2.23 Niet in geschil is dat eiser behoort tot de clan der Murusade, welke clan zijn traditionele leefgebied heeft in de provincie Galgadud. Gelet op het hiervoor weergegeven beleid komt eiser derhalve niet in aanmerking voor
verlening van een vvtv. In zoverre zal een nieuwe beslissing op bezwaar niet tot een andere uitkomst leiden. Bovendien is gebleken dat er sprake is van criminele antecedenten die aan verlening van een vvtv in de weg kunnen staan.
2.24 De rechtbank ziet echter geen aanleiding om met toepassing van artikel 8:72, derde lid, Awb te bepalen dat de rechtsgevolgen van de bestreden beschikking in stand blijven. Hiertoe is redengevend dat uitgangspunt is dat de
rechtsgevolgen van een vernietigd besluit in stand kunnen worden gelaten indien een nieuwe beslissing op bezwaar niet tot een andere uitkomst zal kunnen leiden. In het onderhavige geval is van een dergelijke situatie geen sprake,
gelet op eventuele aanspraken
op een vergunning tot verblijf op grond van het zogenoemde driejarenbeleid. In dit verband wordt overigens opgemerkt dat ook in dit beleid criminele antecedenten als contra-indicatie worden aangemerkt.
2.25 Gelet op het hiervoor overwogene is het beroep gegrond en dient het bestreden besluit te worden vernietigd voorzover betrekking hebbende op de weigering eiser in het bezit te stellen van een vvtv.

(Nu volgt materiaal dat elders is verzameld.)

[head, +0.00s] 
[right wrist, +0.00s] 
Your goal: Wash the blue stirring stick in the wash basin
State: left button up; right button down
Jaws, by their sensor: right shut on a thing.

2.26 Met toepassing van artikel 8:72, vierde lid, Awb zal verweerder worden opgedragen opnieuw op het bezwaar te beslissen met inachtneming van deze uitspraak.
2.27 Aanleiding bestaat om met toepassing van artikel 8:74, eerste lid, Awb te bepalen dat het door eiser betaalde griffierecht wordt vergoed door de Staat der Nederlanden.
2.28 Tevens bestaat aanleiding om verweerder met toepassing van artikel 8:75, eerste lid, Awb te veroordelen in de kosten die eiser in verband met de behandeling van het beroep redelijkerwijs heeft moeten maken.
Deze kosten zijn op voet van het bepaalde in het Besluit proceskosten bestuursrecht vastgesteld op Fl. 1.755,-- voor eiser (1 punt voor het beroepschrift, 1 punt voor het verschijnen ter zitting, en 1/2 punt voor het verschijnen ter
nadere zitting; waarde per punt Fl. 710 en wegingsfactor 1). Ingevolge artikel 8:75, derde lid, Awb wordt de Staat der Nederlanden aangewezen als rechtspersoon die de kosten moet vergoeden.
3. BESLISSING
De rechtbank :
- verklaart het beroep gegrond;
- vernietigt de beschikking d.d. 15 mei 1998 voor zover deze ziet op de weigering een vvtv te verlenen;
- bepaalt dat verweerder opnieuw op het bezwaar zal beslissen met inachtneming van deze uitspraak;
- wijst de Staat der Nederlanden aan als rechtspersoon om het griffierecht ad Fl. 50,-- aan eiser te vergoeden;
- veroordeelt verweerder in de proceskosten van eiser ad Fl. 1.775,-- onder aanwijzing van de Staat der Nederlanden als rechtspersoon die deze kosten aan eiser dient te vergoeden.
Deze uitspraak is gedaan door mrs. W.H. van Benthem,
J.E. van den Steenhoven-Drion en E.B.E.M. Rikaart-Gerard, en in het openbaar uitgesproken in tegenwoordigheid van mr. M.B. de Wit als griffier op 6 april 2000
Tegen deze uitspraak staat geen rechtsmiddel open.